The irregularities that ceased the publication, are the latest in a series of scandals. The internal investigation found that between 2016 and 2020 data had been unduly manipulated during the production of the index, leading to changes in the scores of four countries
• Azerbaijan (DBR 2020): this concerned the Getting Electricity, Enforcing Contracts, and Trading Across Borders indicators. Without irregularities, Azerbaijan’s global ranking would have been 28 (instead of 34) and it would have been on the list of top 10 improvers in the Doing Business 2020.
• Saudi Arabia (DBR 2020): this concerned the Getting Credit and Paying Taxes indicators. Without irregularities, Saudi Arabia’s global ranking would have been 63 (not 62) and it would not have been the top improvers economy in the Doing Business 2020.
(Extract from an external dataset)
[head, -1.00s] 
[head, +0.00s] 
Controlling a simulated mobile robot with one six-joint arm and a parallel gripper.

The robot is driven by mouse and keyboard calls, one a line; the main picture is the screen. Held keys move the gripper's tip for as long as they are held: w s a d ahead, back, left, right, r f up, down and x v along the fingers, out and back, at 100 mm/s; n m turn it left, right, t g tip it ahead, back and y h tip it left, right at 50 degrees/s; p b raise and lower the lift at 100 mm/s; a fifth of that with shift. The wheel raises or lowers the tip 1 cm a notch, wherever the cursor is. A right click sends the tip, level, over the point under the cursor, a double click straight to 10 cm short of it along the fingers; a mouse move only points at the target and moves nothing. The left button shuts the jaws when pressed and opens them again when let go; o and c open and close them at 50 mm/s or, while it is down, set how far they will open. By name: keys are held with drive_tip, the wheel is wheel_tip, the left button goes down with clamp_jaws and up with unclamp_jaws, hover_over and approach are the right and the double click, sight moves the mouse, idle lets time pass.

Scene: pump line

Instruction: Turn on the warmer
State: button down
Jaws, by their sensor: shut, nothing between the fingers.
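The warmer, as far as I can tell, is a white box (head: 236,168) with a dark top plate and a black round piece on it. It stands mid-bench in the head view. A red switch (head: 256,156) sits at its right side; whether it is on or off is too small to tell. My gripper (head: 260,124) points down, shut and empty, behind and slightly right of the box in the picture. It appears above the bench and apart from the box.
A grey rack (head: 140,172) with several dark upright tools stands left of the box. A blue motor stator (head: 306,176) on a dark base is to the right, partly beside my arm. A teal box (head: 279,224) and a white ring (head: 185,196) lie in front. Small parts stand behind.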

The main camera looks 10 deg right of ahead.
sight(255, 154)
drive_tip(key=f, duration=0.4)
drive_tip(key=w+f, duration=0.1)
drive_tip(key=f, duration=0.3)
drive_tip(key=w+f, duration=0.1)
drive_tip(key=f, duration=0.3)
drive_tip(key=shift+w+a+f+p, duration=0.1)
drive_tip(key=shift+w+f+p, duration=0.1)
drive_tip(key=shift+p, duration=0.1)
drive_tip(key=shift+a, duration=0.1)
• United Arab Emirates (DBR 2020): irregularities affected the Paying Taxes indicator. Without irregularities, the United Arab Emirates’ global ranking would have been unchanged at 16.
• China (DBR 2018): Had irregularities affecting the Starting a Business, Getting Credit, and Paying Taxes indicators. Without the irregularities, China’s global ranking in Doing Business 2018 would have been 85 instead of 78, a decline of 7 places compared to the previous year.
The World Bank’s goal is to aid impoverished nations in developing their economies, but as the private sector and bilateral funding have superseded development loans, the institution has shifted its attention to poverty, public health, and advising support. The Doing Business index, which seeks to evaluate how smoothly private businesses may function under a country’s legal and economic framework, is one of the endeavours to achieve this goal. With this scandal, every piece of data provided by the World Bank will now be accused of favouring one or more special interest groups. In addition, persuading developing countries to undertake positive changes will be more difficult.
As part of the firm’s commitment to improving Vietnam’s legal framework and policies, VCI Legal has participated annually to the Doing Business Vietnam “ease of doing business” Report by providing legal updates and recommendations, which data remains unaffected.